Hence, when A agrees with B that he will employ B, with his team, etc., upon his farm, whether for one year or five, leaving B at liberty to cultivate such fields, and plant such crops as he shall see fit, with just regard to what good husbandry requires, and to pay B, for his work, labor and services, one half of the crops raised, — it is obvious that the parties intend an agreement for work, labor and services, to be paid for by A in a share of the results.

On the other hand, if A should demise, lease and let the farm to B, to have and to hold for the term of one or five years, to be cultivated in a husband-like manner, rendering and paying to A an annual rent for the use of the farm, to wit, one-half of the crops raised, — I perceive no sensible reason why the parties should not be deemed to intend an actual and technical lease, which would entitle the lessee to possession, give him a term in the land, make his payment rent in the technical sense. It may well be inferred from this language, contradistinguished from the other, that here it was intended that the tenant should have exclusive possession and the whole ownership for the term, subject only to his duty to pay the rent as it accrued. While in the other case it would be equally plain that the owner did not intend to divest himself of possession or of title to the crops, but to come under an obligation and duty to compensate for the services by paying therefor out of and according to the quantity of the products. In each case the result at the end of the term, if both performed, would be precisely the same; and yet it may be deemed by parties contemplating such arrangements with an owner of land, very important to their security that they should have all the rights of tenants, and when they obtain an instrument in the form of a lease, in very terms, giving them a term, and reserving rent as such, there would seem to me no legal reason for saying the parties did not intend just what such terms express. And, therefore, when, upon the instrument itself, the parties have, in legal language, created a term in the land, it should, in accordance with the view expressed by KENT, Ch. J., in Stewart v. Doughty, be permitted to operate accordingly. But, on the other hand, where the terms employed indicate a hiring of person and team, etc., and an intent that the owner hold the title and possession of the land, and make compensation out of the product, let it operate accordingly.

The mere circumstance that the pecuniary result of complete performance would be identical, is not a conclusive test of the intention of the parties. The intermediate and different incidental legal consequences of the two instruments may have been the great motive to the difference in their form, and presumptively have controlled the parties in their form. And, if a tenant will only commit himself to such an enterprise for a term of years, on condition that he shall have a legal estate in the land, for the term, and that the owner of the fee shall look to the conditions of the lease and his covenants for his compensation for the use of the land as rent; and being of such mind he obtains from the owner an instrument in legal and apt terms to express that result, — why should not the instrument so operate? It is not a sufficient reason for denying such legal effect, that another agreement, which is otherwise expressed, imports an intention to hire and pay for the work and labor.

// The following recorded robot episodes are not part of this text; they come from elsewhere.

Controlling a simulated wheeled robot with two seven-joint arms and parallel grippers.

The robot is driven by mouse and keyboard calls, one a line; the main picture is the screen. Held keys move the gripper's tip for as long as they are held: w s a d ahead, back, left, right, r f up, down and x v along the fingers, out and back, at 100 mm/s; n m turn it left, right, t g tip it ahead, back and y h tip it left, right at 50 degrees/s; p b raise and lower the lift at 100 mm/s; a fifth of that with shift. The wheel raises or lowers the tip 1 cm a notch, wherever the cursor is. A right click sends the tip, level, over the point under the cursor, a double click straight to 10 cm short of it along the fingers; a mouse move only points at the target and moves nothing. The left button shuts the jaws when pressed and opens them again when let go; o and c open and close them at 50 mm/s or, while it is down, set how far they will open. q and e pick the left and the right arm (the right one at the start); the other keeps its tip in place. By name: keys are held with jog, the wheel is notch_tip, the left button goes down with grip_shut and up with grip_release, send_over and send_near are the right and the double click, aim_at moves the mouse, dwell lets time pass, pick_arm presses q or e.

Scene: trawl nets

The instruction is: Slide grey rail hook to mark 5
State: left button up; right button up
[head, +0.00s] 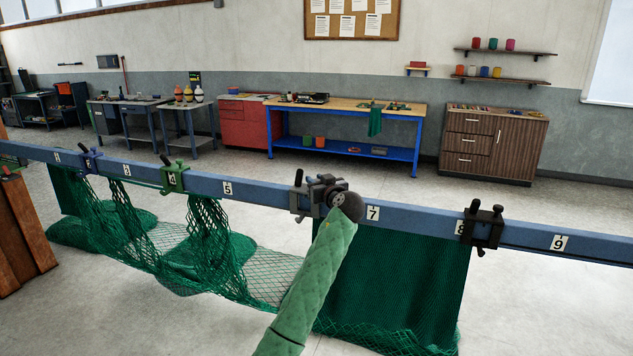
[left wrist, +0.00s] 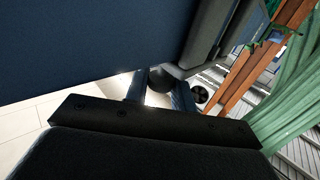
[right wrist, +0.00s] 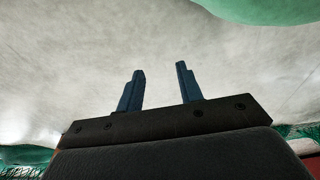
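The grey rail hook (head: 312,196) sits on the blue rail (head: 262,193) between mark 5 (head: 227,188) and mark 7 (head: 373,213); mark 6 does not show. My left gripper (head: 336,197) is at the hook, its arm rising from below in a green sleeve and hiding part of it. In the left wrist view, its fingers (left wrist: 160,92) stand on either side of the hook's round dark knob (left wrist: 161,78) and appear closed on it. My right gripper (right wrist: 160,88) is open and empty in the right wrist view, over pale floor; it does not show in the head view.
Green netting (head: 215,245) hangs below the rail. The rail around mark 5 is clear. Workbenches (head: 345,112) stand far behind.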

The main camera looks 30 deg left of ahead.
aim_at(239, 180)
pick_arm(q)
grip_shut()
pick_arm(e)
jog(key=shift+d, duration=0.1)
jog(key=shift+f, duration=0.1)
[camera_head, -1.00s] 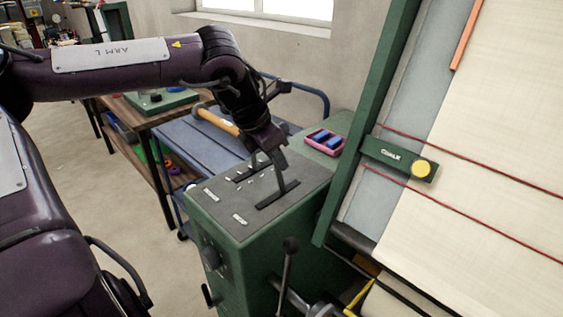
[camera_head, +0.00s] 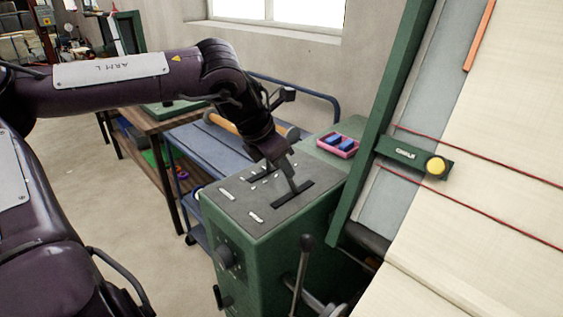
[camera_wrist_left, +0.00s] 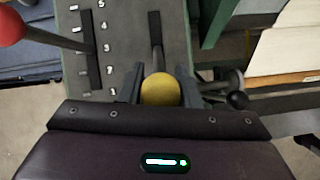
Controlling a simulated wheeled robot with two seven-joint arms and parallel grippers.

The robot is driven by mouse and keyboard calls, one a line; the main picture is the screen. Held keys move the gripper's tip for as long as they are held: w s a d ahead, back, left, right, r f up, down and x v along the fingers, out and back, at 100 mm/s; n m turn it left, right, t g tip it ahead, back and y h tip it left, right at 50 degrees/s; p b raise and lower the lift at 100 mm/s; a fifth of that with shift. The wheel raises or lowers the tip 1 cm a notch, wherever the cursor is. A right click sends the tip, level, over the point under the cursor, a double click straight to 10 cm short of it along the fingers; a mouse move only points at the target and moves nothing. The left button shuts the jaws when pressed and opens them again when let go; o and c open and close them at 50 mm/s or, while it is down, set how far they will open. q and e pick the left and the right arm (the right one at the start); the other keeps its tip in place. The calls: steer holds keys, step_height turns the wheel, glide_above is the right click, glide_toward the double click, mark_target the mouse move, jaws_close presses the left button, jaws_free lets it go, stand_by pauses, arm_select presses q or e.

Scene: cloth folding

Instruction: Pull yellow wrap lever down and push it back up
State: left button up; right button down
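The yellow wrap lever's round knob (camera_wrist_left: 160,90) sits between the two fingers of my left gripper (camera_wrist_left: 160,85) in the left wrist view. The fingers press against both sides of the knob. The lever's grey stem runs down into a dark slot (camera_head: 299,193) in the grey top panel of a green control box. In the head view my left gripper (camera_head: 284,168) is over that slot and hides the knob. My right gripper is not in view.
A red-knobbed lever (camera_wrist_left: 12,28) stands in a numbered slot left of my gripper. A black-knobbed lever (camera_head: 306,242) rises in front of the green box (camera_head: 265,245). A pink tray (camera_head: 337,146) lies behind. The slanted machine bed (camera_head: 480,130) is close on the right.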

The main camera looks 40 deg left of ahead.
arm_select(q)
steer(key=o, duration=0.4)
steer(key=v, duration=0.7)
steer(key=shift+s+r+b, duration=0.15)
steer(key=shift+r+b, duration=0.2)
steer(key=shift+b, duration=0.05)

Notwithstanding these suggestions, the balance of the authorities above cited seems to be, that, notwithstanding the technical terms employed, such an agreement does not amount to a technical lease; that the relation of landlord and tenant is not contemplated, and the portion of the crops reserved to the owner is not rent, but compensation for the use of the land, while the other portion is compensation to the occupier, for his work, labor and services, etc.; and that the legal possession of the land is in the owner, and the two are tenants in common of the crop.

If this view be taken of the nature and intent of the agreement before us, what is the rule of damages for its breach?

It is settled that if there be an agreement to employ for a specified term and at a specified compensation, and the employer refuses to perform, he is liable to pay as damages, the stipulated compensation for the full period, provided the proposed employee remains out of employment and in readiness to serve during the whole period. But, although he is prima facie entitled to the whole compensation, it is competent for the defendant to reduce the recovery by showing that the plaintiff earned something in other ways during the period; and it is said that such reduction may be insisted upon on proof by the defendant that the plaintiff had the opportunity to accept other employment of the same kind, in the same locality, and refused. (Sedgwick on Damages [2d ed.], 352, ch. 12; Costigan v. The Mohawk and Hudson R.R. Co., 2 Denio, 609, and cases cited; Heim v. Wolf, 1 E.D. Smith, 73.)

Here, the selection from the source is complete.